Cleanup takes ten seconds. That's not a small thing. A V60 means a kettle, a scale, a paper filter, a cone, a server, and a sink full of grounds-stained rinse water. The Aeropress means ejecting a puck into the bin and rinsing the rubber seal. I notice this most on the mornings I'm running late, which is roughly every other morning.

What started to bother me

The plastic. After about three years it begins to look tired, and there's no version of "this brewer has aged gracefully" that I can honestly tell you. It still works. It just stops looking like something you'd want on the counter. I've considered the metal alternatives — Fellow, Hario clones — and haven't pulled the trigger, partly because the original is still functional and partly because part of the charm is that it's cheap.

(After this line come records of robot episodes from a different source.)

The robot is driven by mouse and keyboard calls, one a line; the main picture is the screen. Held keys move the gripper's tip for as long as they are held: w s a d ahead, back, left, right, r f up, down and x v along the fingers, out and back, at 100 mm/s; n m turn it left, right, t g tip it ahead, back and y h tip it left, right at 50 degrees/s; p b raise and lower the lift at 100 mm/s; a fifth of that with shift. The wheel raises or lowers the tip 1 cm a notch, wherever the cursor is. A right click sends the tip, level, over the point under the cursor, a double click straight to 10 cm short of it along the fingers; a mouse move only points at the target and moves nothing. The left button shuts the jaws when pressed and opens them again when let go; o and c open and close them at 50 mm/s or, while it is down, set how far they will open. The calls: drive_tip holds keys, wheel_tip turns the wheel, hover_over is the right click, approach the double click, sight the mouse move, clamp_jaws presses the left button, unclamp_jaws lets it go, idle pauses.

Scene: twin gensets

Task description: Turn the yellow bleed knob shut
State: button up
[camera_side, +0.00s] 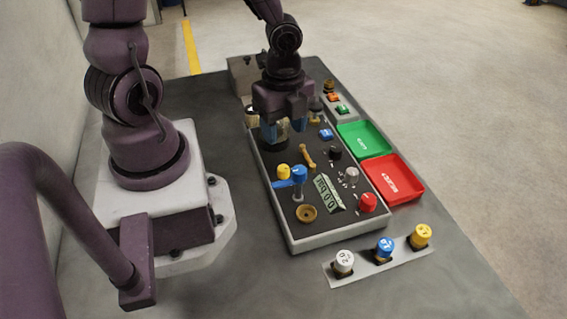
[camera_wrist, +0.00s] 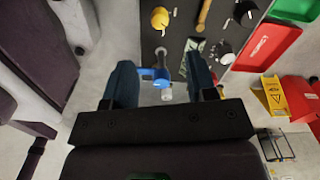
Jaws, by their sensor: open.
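A yellow knob (camera_side: 283,171) stands on the dark control panel (camera_side: 328,222), close beside a blue-topped part (camera_side: 299,173) with a blue lever. In the wrist view the yellow knob (camera_wrist: 160,18) is near the top, and the blue part (camera_wrist: 158,74) lies below it, between the fingers in the picture. My gripper (camera_side: 284,133) is over the far half of the panel, beyond the yellow knob. Its blue fingers are spread with no object visibly gripped; they also show in the wrist view (camera_wrist: 160,66). The arm hides part of the panel's far end.
A brass lever (camera_side: 307,157), black knob (camera_side: 335,153), grey knob (camera_side: 351,175), red knob (camera_side: 368,202) and brass ring (camera_side: 306,214) share the panel. A green tray (camera_side: 382,147) and red tray (camera_side: 412,190) lie right. A front strip (camera_side: 367,269) holds white, blue and yellow caps.

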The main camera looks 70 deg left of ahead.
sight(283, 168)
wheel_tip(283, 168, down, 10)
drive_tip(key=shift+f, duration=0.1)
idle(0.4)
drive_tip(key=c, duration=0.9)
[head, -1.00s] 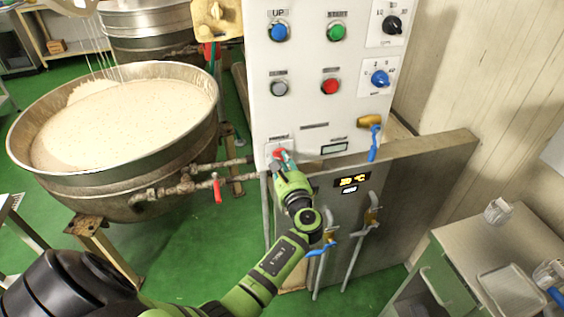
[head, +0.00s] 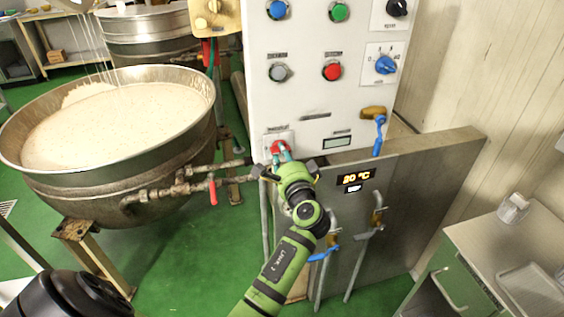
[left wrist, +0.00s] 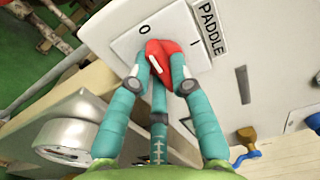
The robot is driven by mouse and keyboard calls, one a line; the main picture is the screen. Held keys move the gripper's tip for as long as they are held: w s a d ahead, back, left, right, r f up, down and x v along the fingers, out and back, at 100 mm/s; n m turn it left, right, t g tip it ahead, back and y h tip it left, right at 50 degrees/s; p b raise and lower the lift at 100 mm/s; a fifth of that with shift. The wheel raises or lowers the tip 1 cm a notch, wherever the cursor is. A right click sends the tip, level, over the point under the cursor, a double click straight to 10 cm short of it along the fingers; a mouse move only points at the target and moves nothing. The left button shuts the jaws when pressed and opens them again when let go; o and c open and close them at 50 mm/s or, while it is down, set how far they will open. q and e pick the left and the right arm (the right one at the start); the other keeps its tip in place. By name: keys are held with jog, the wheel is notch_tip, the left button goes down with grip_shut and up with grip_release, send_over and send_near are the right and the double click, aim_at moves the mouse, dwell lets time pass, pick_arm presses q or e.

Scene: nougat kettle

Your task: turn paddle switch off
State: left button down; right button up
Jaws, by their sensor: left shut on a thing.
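The paddle switch is a red knob (left wrist: 166,57) on a white square plate marked 0 and 1, beside the label PADDLE. A white mark shows on the knob's lower left side, but I cannot tell for certain which position it points to. In the head view the red knob (head: 279,146) is at the lower left of the white control panel (head: 310,100). My left gripper (head: 281,155) is shut on the knob. In the left wrist view its teal fingers (left wrist: 163,80) touch the knob and partly hide it. My right gripper is in neither view.
A kettle of pale mix (head: 105,130) stands left, with a red-handled valve (head: 212,192) on its pipe. Blue-handled valves hang by the grey cabinet (head: 415,190) below the panel. A round gauge (left wrist: 80,142) sits near the fingers. A side table (head: 490,235) stands right.

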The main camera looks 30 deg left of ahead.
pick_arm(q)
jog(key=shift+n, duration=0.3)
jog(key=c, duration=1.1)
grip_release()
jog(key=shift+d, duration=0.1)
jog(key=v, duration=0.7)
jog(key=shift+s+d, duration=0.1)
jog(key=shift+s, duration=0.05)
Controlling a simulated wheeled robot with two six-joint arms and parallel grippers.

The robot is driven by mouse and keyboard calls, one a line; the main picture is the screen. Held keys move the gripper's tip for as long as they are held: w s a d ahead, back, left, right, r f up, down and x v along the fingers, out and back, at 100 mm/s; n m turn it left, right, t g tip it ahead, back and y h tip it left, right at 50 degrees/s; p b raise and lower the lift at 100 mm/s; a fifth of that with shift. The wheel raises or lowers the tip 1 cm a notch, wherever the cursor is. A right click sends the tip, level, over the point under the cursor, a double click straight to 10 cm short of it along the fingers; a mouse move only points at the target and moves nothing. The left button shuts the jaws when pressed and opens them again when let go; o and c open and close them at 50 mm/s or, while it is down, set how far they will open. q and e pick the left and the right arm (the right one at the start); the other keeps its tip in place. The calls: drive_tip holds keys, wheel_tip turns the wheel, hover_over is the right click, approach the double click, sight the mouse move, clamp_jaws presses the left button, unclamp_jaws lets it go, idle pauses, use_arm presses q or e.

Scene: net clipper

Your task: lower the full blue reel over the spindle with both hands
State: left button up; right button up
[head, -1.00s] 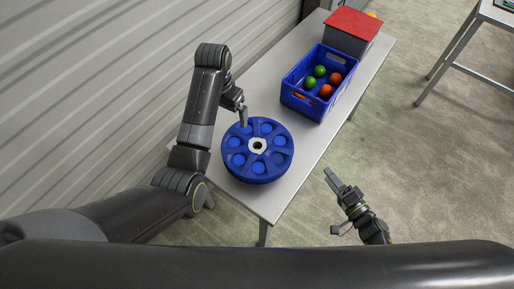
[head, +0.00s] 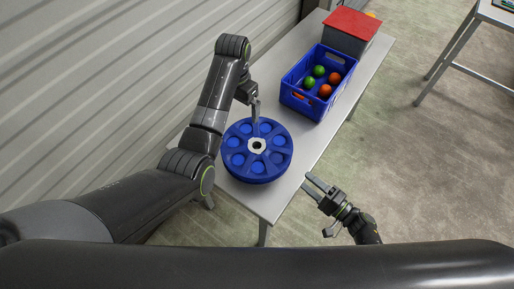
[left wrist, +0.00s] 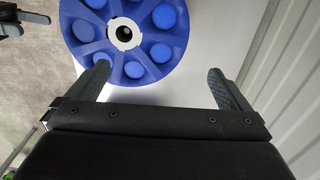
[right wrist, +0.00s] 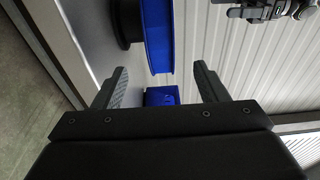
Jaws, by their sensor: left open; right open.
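The blue reel (head: 238,160) lies flat over the near end of the grey table, with blue discs in its holes and a white hub with a dark centre. My left gripper (head: 256,113) is open at the reel's far rim. In the left wrist view, one finger of this gripper (left wrist: 157,69) overlaps the rim. My right gripper (head: 314,188) is open and apart from the reel, off the table's right edge. The right wrist view shows the reel edge-on (right wrist: 158,38), with a dark round piece (right wrist: 127,20) under it. I cannot make out the spindle.
A blue crate (head: 301,103) with green and orange balls stands farther along the table (head: 262,87). A grey box with a red lid (head: 352,22) is behind it. A corrugated wall (head: 110,90) runs along the left.

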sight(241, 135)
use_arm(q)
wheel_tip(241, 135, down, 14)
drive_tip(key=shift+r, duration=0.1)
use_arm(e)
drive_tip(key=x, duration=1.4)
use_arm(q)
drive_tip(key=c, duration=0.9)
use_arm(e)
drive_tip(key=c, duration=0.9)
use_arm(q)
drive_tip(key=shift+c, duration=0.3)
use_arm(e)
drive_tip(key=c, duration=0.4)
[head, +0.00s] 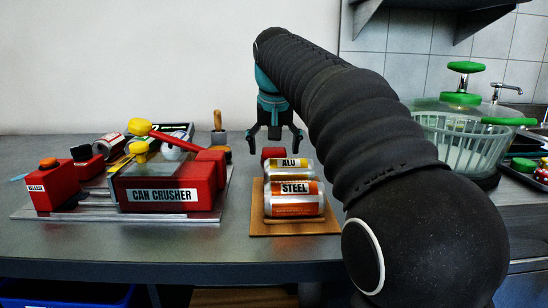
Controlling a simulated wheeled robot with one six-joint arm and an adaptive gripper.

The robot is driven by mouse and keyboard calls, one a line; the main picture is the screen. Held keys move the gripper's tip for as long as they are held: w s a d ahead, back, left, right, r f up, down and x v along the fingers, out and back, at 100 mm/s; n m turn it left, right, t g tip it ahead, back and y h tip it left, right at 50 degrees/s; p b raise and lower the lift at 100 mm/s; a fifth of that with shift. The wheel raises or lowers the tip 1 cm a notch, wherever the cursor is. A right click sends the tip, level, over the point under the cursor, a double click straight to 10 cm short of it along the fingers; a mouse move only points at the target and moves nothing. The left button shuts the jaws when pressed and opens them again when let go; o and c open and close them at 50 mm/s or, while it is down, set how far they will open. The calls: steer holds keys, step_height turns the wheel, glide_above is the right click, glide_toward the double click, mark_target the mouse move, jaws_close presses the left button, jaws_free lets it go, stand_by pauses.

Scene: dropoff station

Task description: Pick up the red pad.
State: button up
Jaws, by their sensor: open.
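My gripper (275,147) hangs open and empty, fingers pointing down, above the far end of a wooden board. A small red block (273,154) shows just below and behind the fingers, partly hidden by the cans. A small red item (542,174) lies on a dark tray (517,183) at the far right edge, beside a green pad (523,165); it is cut off by the frame. I cannot tell for certain which of these is the red pad.
The wooden board (291,226) carries cans labelled ALU (289,164) and STEEL (295,188). A red can crusher (166,195) stands at the left. A clear green-handled spinner (450,140) stands right of my arm. Bare counter (240,235) lies in front.

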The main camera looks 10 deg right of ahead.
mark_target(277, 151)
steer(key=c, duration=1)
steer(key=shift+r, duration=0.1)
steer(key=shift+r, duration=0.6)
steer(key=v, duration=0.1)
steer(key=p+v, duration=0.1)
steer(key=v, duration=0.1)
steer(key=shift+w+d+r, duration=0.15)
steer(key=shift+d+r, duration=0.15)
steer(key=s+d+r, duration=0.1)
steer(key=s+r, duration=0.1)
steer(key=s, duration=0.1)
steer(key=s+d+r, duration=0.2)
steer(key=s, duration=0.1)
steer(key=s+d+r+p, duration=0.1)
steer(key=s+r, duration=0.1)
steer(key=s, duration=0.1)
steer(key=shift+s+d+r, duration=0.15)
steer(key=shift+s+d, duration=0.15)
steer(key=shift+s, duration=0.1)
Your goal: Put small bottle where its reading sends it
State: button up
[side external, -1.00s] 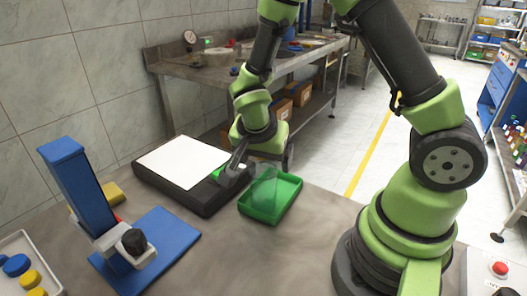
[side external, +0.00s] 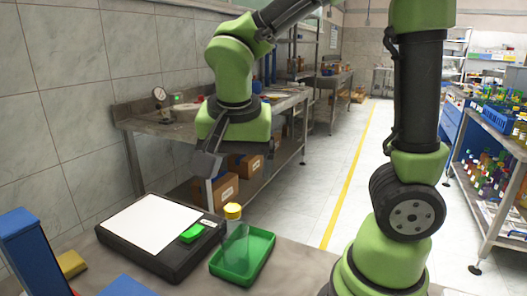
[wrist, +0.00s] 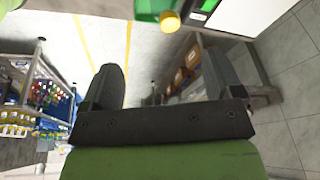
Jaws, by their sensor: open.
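A small clear bottle with a yellow cap (side external: 232,211) stands upright at the left side of the green tray (side external: 255,262), apparently inside it. Its see-through body is faint against the tray. In the wrist view the yellow cap (wrist: 169,21) shows at the top edge, by the tray. A black scale (side external: 160,262) with a white plate (side external: 150,228) is just left of the tray. Its green display (side external: 193,232) is too small to read. My gripper (side external: 208,165) is open and empty, above and behind the scale and tray, apart from the bottle.
A blue stand (side external: 32,248) and a yellow block (side external: 72,263) are at the left. A steel bench (side external: 180,118) with cardboard boxes (side external: 225,190) is behind. A shelf rack (side external: 490,185) stands at the right. The air around my gripper is clear.

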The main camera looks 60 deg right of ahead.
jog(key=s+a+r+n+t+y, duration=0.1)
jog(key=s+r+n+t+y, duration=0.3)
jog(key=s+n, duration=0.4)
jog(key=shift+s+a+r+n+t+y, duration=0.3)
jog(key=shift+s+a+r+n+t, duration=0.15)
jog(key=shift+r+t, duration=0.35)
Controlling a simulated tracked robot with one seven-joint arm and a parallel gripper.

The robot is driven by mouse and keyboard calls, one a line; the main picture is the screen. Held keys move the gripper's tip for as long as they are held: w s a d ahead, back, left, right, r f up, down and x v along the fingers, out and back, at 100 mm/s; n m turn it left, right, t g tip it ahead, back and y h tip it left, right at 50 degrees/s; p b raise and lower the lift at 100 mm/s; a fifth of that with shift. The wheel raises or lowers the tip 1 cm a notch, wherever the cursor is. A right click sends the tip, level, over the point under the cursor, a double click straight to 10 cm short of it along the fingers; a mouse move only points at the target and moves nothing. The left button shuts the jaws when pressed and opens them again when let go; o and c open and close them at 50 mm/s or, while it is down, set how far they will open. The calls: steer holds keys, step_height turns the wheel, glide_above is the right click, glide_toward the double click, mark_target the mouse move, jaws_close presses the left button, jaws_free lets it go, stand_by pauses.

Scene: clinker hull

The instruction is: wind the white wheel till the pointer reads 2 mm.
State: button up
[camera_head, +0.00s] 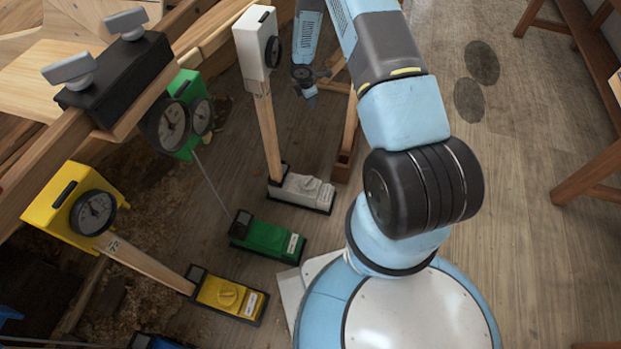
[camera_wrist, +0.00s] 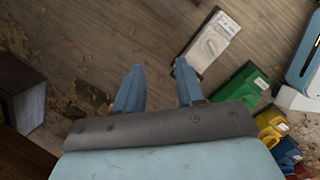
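The white gauge box (camera_head: 254,42) tops a wooden post; its black dial (camera_head: 272,51) is seen nearly edge-on, so its pointer cannot be read. At the post's foot is a white base block (camera_head: 289,192) with the small white wheel (camera_head: 310,185) on top. In the wrist view the white wheel (camera_wrist: 211,45) lies up and right of the fingertips. My gripper (camera_head: 309,98) hangs right of the white gauge box, apart from the wheel. In the wrist view my gripper (camera_wrist: 158,68) is open, with nothing between its fingers.
A green base (camera_head: 268,240) with a green gauge (camera_head: 190,87) and a yellow base (camera_head: 229,296) with a yellow gauge (camera_head: 68,194) stand left. A wooden trestle (camera_head: 343,165) stands behind. Plank floor is open right.

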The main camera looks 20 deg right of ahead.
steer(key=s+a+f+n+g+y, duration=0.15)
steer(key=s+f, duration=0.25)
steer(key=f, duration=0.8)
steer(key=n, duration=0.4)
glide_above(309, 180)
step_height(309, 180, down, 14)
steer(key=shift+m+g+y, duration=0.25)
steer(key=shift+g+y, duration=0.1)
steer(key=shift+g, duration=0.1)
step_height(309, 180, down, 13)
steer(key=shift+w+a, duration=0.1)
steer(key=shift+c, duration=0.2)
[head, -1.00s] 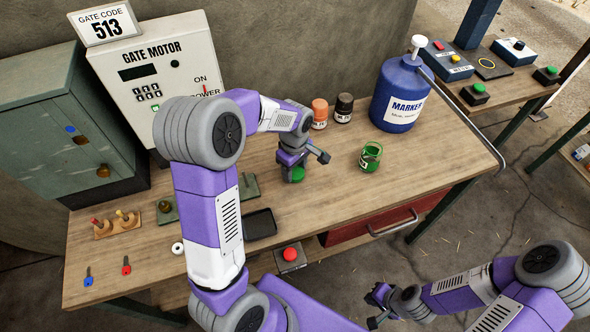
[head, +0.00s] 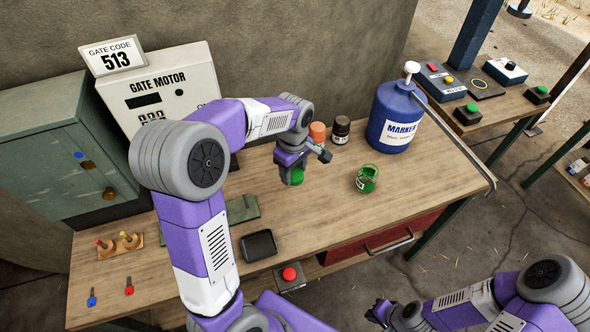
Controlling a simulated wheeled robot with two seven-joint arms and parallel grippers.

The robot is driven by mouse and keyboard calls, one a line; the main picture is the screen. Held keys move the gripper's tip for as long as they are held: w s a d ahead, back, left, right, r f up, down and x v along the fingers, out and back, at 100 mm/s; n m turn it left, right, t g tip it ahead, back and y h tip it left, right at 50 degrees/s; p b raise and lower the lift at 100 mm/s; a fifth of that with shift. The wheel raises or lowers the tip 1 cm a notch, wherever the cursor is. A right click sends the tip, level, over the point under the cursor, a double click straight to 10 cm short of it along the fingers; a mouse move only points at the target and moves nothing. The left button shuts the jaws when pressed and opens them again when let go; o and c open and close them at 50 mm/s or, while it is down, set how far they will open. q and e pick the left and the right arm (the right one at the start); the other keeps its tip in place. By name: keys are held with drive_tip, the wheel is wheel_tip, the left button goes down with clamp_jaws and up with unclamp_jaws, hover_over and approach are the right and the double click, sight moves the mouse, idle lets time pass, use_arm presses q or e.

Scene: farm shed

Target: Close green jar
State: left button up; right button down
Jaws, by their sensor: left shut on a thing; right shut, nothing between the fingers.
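The green jar (head: 366,180) stands open and upright on the wooden workbench, right of the middle. My left gripper (head: 296,173) is to the left of the jar, pointing down. It is shut on a round green lid (head: 297,178), which shows below the fingers and appears to be off the bench. The lid and the jar are clearly apart. My right gripper (head: 379,311) is low in the picture, in front of the bench, shut and empty; its fingers are small and dark there.
An orange-capped jar (head: 317,133) and a dark jar (head: 341,130) stand behind my left gripper. A blue marker jug (head: 398,115) stands behind the green jar. A black tray (head: 259,245) and a red button (head: 289,274) are nearer. The workbench (head: 420,180) is clear around the green jar.

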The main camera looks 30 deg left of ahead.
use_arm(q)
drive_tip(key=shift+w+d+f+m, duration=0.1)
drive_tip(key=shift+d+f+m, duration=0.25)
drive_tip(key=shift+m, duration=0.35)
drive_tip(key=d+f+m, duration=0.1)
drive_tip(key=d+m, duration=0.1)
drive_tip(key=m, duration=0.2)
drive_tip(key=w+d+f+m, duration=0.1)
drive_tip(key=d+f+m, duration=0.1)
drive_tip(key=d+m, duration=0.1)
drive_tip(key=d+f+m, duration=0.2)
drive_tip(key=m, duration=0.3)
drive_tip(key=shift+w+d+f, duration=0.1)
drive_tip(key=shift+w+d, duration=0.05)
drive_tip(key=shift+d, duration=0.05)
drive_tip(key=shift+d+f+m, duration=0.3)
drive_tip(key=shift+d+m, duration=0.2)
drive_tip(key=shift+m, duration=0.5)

The volume is the other thing. One cup. If two people want coffee, that's two brews back to back, and the second one is always slightly worse because the device is warm and the timing is off. I've stopped using it for guests; I pull out a Chemex when there's more than just me.

And then there's the inverted method, which the internet treats as a feature and I treat as a small admission of defeat. The standard orientation drips. Inverting it means you don't lose any liquid during the steep. Fine — but it's an awkward flip with hot coffee, and I've spilled enough times to develop a respect for gravity. If you're using inverted exclusively, you might want a different brewer.

Who it's for

People who drink coffee alone, who travel, who care about the cup but don't want to spend a Saturday on it. People who want to learn — the Aeropress is a remarkably good teacher because nothing about it lies to you. If your grind is off, you'll taste it. If your water is bad, you'll taste it. If you brewed too hot, you'll taste it.

Not for you if you want pretty gear, or if you brew for more than one person regularly. There's no version of the Aeropress that's elegant. There's no version that scales.

Six years on

The original retails for $40, sometimes less. I've spent more than that on a single bag of beans. In return I've gotten a brewer that has survived two moves, one airport check-in, and somewhere around two thousand cups. The math doesn't really work in any other category of kitchen equipment. The fact that it works here is most of the review.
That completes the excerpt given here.